Records of robot tool calls
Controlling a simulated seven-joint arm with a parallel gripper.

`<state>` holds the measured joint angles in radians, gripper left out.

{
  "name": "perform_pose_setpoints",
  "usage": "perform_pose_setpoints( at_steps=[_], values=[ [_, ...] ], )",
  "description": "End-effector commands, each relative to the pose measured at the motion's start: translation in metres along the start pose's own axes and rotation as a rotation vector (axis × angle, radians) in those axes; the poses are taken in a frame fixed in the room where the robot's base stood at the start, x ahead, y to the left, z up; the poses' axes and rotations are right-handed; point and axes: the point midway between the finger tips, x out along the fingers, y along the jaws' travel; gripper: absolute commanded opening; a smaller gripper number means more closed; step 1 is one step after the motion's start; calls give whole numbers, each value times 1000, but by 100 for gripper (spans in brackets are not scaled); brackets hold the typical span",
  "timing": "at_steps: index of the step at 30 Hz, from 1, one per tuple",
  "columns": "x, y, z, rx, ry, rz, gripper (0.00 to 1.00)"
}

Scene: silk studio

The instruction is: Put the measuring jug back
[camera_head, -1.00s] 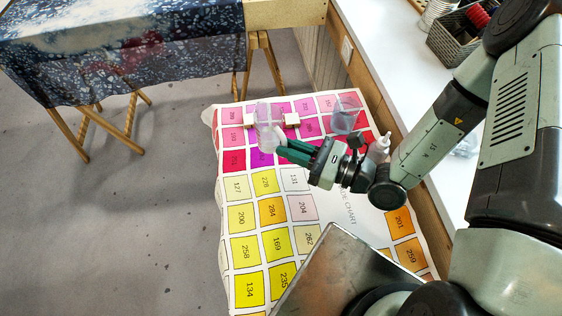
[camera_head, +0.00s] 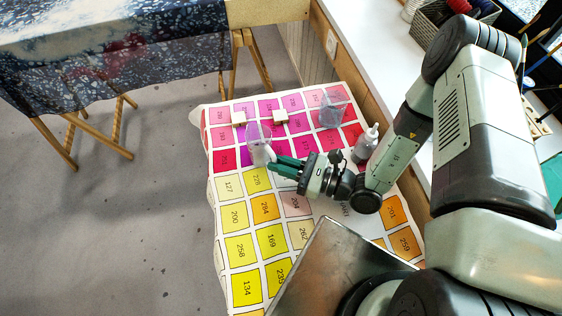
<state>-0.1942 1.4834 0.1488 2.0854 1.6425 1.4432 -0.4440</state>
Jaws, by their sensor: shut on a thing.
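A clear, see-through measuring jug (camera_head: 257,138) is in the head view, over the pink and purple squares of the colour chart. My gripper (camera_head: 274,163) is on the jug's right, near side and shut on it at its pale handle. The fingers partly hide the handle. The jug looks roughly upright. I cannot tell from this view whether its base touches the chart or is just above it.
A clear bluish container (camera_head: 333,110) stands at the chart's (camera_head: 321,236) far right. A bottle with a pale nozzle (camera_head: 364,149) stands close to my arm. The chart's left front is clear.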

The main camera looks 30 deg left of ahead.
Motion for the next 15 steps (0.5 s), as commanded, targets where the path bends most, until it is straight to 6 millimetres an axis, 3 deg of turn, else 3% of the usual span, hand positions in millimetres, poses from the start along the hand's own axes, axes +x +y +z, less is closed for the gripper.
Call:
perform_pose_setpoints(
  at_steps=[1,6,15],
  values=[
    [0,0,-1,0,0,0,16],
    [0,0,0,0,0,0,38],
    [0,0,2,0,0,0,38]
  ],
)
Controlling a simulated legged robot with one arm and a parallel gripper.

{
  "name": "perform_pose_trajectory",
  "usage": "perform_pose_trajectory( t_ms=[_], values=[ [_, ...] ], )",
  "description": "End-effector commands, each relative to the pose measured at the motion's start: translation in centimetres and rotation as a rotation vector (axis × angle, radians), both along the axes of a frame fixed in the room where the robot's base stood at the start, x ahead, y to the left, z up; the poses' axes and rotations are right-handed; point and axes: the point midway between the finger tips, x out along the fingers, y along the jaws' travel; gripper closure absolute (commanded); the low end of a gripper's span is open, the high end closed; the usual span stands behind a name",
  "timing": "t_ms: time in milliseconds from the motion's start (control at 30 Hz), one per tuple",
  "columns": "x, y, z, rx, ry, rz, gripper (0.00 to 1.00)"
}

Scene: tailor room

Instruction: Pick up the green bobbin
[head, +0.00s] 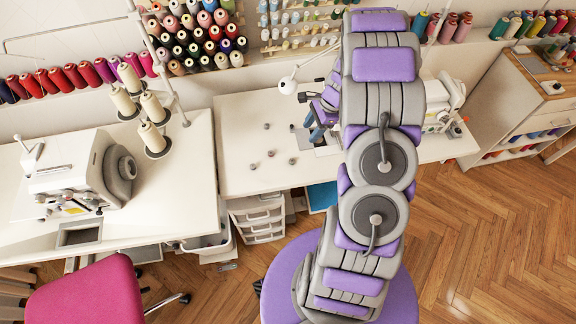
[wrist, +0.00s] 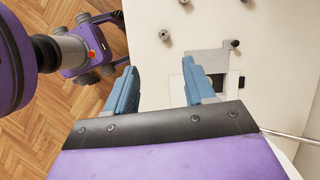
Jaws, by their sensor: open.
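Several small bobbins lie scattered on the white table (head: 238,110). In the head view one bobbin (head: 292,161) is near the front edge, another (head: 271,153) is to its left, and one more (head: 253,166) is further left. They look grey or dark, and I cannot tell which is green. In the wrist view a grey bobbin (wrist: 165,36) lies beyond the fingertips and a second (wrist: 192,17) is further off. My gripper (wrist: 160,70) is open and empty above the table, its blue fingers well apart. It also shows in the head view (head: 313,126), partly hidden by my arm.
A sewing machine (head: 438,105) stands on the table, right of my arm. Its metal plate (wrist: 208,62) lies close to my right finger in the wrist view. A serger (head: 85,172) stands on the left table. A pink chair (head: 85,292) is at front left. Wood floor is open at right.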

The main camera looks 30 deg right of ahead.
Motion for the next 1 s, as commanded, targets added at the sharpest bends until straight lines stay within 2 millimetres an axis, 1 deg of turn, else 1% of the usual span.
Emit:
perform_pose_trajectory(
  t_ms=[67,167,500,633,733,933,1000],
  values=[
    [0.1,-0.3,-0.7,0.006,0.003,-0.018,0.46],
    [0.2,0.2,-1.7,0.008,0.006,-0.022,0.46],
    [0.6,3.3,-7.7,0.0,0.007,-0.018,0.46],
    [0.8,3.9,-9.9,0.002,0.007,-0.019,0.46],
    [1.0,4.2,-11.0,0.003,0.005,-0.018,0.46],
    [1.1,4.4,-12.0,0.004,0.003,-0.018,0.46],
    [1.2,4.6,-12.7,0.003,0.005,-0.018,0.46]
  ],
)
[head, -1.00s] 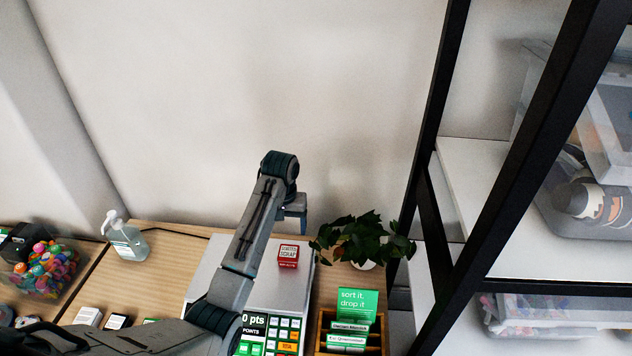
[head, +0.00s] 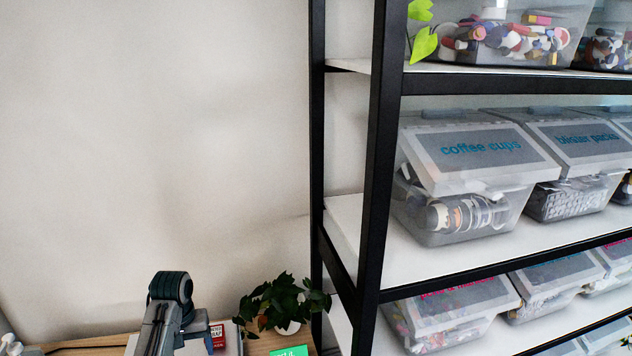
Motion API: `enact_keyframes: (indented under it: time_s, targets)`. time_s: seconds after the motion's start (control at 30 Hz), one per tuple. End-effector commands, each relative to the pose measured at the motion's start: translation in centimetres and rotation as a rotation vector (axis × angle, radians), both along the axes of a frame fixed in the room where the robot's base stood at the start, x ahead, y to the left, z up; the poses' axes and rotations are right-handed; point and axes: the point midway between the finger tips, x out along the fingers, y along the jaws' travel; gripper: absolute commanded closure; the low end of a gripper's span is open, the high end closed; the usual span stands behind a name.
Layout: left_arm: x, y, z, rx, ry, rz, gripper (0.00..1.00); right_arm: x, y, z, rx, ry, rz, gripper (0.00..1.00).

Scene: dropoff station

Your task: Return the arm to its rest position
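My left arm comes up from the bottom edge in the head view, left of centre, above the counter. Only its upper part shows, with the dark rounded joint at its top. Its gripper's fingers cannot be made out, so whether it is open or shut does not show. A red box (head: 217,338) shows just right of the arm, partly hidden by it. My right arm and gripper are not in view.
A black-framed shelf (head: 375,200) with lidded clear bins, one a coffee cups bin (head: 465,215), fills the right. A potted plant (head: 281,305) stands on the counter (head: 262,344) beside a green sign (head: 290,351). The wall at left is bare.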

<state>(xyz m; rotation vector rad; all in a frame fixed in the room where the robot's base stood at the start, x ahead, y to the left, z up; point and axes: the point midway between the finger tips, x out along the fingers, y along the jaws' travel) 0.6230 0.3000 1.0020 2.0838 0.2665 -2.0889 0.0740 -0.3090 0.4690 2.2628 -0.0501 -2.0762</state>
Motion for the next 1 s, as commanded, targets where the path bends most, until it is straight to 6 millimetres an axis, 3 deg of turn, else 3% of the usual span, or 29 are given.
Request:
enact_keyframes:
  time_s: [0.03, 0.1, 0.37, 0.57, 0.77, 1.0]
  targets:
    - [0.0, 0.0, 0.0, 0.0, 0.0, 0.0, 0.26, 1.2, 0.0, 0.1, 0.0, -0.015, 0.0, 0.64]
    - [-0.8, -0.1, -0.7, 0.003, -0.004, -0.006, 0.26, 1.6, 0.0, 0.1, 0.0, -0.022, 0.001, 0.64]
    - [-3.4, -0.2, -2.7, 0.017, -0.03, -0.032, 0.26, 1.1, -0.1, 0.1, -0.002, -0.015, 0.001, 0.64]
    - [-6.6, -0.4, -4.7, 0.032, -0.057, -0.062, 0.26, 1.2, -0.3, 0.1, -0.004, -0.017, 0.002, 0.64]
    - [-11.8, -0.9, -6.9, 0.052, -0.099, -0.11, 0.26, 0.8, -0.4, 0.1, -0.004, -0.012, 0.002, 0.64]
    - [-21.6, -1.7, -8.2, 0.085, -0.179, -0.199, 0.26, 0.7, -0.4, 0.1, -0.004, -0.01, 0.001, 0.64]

→ Aim of the exercise
Leave out the pictures and give the rest of the records again exactly.

→ Output
Controlling a simulated seven-joint arm with a parallel gripper.

`<state>` holds the measured joint angles in radians, gripper left out.

{
  "name": "perform_pose_setpoints",
  "usage": "perform_pose_setpoints( at_steps=[_], values=[ [_, ...] ], )",
  "description": "End-effector commands, each relative to the pose measured at the motion's start: translation in metres along the start pose's own axes and rotation as a rotation vector (axis × angle, radians) in those axes; the poses are taken in a frame fixed in the room where the robot's base stood at the start, x ahead, y to the left, z up; the poses' axes and rotations are right-handed; point and axes: the point midway between the finger tips, x out along the fingers, y along the jaws' travel; gripper: absolute commanded opening; a smaller gripper number means more closed; step 1 is one step after the motion's start; calls give whole numbers, each value times 1000, but by 100 for gripper (spans in brackets are not scaled); brackets hold the typical span",
  "timing": "at_steps: index of the step at 30 Hz, from 1, one per tuple",
  "columns": "x, y, z, rx, ry, rz, gripper (0.00 to 1.00)"
}

Scene: silk studio

The instruction is: Put the measuring jug back
[camera_head, -1.00s] 
[camera_head, +0.00s] 
<state>-0.1942 1.4834 0.1488 2.0854 1.6425 1.4432 -0.4440</state>
Jaws, by their sensor: shut on a thing.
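A clear, see-through measuring jug (camera_head: 257,138) is in the head view, over the pink and purple squares of the colour chart. My gripper (camera_head: 274,163) is on the jug's right, near side and shut on it at its pale handle. The fingers partly hide the handle. The jug looks roughly upright. I cannot tell from this view whether its base touches the chart or is just above it.
A clear bluish container (camera_head: 333,110) stands at the chart's (camera_head: 321,236) far right. A bottle with a pale nozzle (camera_head: 364,149) stands close to my arm. The chart's left front is clear.

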The main camera looks 30 deg left of ahead.
Motion for the next 15 steps (0.5 s), as commanded, targets where the path bends most, until it is straight to 6 millimetres an axis, 3 deg of turn, else 3% of the usual span, hand positions in millimetres, poses from the start along the hand's own axes, axes +x +y +z, less is closed for the gripper.
Call:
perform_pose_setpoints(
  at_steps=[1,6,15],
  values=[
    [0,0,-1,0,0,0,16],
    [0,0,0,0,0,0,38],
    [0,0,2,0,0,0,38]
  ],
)
Controlling a simulated legged robot with one arm and a parallel gripper.

{
  "name": "perform_pose_trajectory",
  "usage": "perform_pose_trajectory( t_ms=[_], values=[ [_, ...] ], )",
  "description": "End-effector commands, each relative to the pose measured at the motion's start: translation in centimetres and rotation as a rotation vector (axis × angle, radians), both along the axes of a frame fixed in the room where the robot's base stood at the start, x ahead, y to the left, z up; the poses' axes and rotations are right-handed; point and axes: the point midway between the finger tips, x out along the fingers, y along the jaws' travel; gripper closure absolute (commanded); the low end of a gripper's span is open, the high end closed; the usual span stands behind a name",
  "timing": "t_ms: time in milliseconds from the motion's start (control at 30 Hz), one per tuple",
  "columns": "x, y, z, rx, ry, rz, gripper (0.00 to 1.00)"
}

Scene: tailor room

Instruction: Pick up the green bobbin
[head, +0.00s] 
[wrist, +0.00s] 
Jaws, by their sensor: open.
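Several small bobbins lie scattered on the white table (head: 238,110). In the head view one bobbin (head: 292,161) is near the front edge, another (head: 271,153) is to its left, and one more (head: 253,166) is further left. They look grey or dark, and I cannot tell which is green. In the wrist view a grey bobbin (wrist: 165,36) lies beyond the fingertips and a second (wrist: 192,17) is further off. My gripper (wrist: 160,70) is open and empty above the table, its blue fingers well apart. It also shows in the head view (head: 313,126), partly hidden by my arm.
A sewing machine (head: 438,105) stands on the table, right of my arm. Its metal plate (wrist: 208,62) lies close to my right finger in the wrist view. A serger (head: 85,172) stands on the left table. A pink chair (head: 85,292) is at front left. Wood floor is open at right.

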The main camera looks 30 deg right of ahead.
Motion for the next 1 s, as commanded, targets added at the sharpest bends until straight lines stay within 2 millimetres an axis, 1 deg of turn, else 1% of the usual span.
Emit:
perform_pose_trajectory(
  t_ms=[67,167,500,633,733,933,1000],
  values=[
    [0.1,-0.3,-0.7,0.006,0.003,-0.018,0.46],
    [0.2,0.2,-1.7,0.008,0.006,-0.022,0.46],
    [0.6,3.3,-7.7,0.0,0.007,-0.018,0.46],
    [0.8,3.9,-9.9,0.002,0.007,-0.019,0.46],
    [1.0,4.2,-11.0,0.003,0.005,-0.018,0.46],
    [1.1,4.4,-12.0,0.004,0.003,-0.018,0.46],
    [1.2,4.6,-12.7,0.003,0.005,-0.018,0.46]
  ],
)
[head, -1.00s] 
[head, +0.00s] 
Motion API: `enact_keyframes: (indented under it: time_s, targets)`. time_s: seconds after the motion's start (control at 30 Hz), one per tuple. End-effector commands, each relative to the pose measured at the motion's start: translation in centimetres and rotation as a rotation vector (axis × angle, radians), both along the axes of a frame fixed in the room where the robot's base stood at the start, x ahead, y to the left, z up; the poses' axes and rotations are right-handed; point and axes: the point midway between the finger tips, x out along the fingers, y along the jaws' travel; gripper: absolute commanded closure; the low end of a gripper's span is open, the high end closed; the usual span stands behind a name.
Layout: left_arm: x, y, z, rx, ry, rz, gripper (0.00..1.00); right_arm: x, y, z, rx, ry, rz, gripper (0.00..1.00).

Scene: dropoff station

Your task: Return the arm to its rest position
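My left arm comes up from the bottom edge in the head view, left of centre, above the counter. Only its upper part shows, with the dark rounded joint at its top. Its gripper's fingers cannot be made out, so whether it is open or shut does not show. A red box (head: 217,338) shows just right of the arm, partly hidden by it. My right arm and gripper are not in view.
A black-framed shelf (head: 375,200) with lidded clear bins, one a coffee cups bin (head: 465,215), fills the right. A potted plant (head: 281,305) stands on the counter (head: 262,344) beside a green sign (head: 290,351). The wall at left is bare.

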<state>(xyz m; rotation vector rad; all in a frame fixed in the room where the robot's base stood at the start, x ahead, y to the left, z up; point and axes: the point midway between the finger tips, x out along the fingers, y along the jaws' travel) 0.6230 0.3000 1.0020 2.0838 0.2665 -2.0889 0.0740 -0.3090 0.4690 2.2628 -0.0501 -2.0762</state>
Motion for the next 1 s, as commanded, targets where the path bends most, until it is straight to 6 millimetres an axis, 3 deg of turn, else 3% of the usual span, or 29 are given.
Request:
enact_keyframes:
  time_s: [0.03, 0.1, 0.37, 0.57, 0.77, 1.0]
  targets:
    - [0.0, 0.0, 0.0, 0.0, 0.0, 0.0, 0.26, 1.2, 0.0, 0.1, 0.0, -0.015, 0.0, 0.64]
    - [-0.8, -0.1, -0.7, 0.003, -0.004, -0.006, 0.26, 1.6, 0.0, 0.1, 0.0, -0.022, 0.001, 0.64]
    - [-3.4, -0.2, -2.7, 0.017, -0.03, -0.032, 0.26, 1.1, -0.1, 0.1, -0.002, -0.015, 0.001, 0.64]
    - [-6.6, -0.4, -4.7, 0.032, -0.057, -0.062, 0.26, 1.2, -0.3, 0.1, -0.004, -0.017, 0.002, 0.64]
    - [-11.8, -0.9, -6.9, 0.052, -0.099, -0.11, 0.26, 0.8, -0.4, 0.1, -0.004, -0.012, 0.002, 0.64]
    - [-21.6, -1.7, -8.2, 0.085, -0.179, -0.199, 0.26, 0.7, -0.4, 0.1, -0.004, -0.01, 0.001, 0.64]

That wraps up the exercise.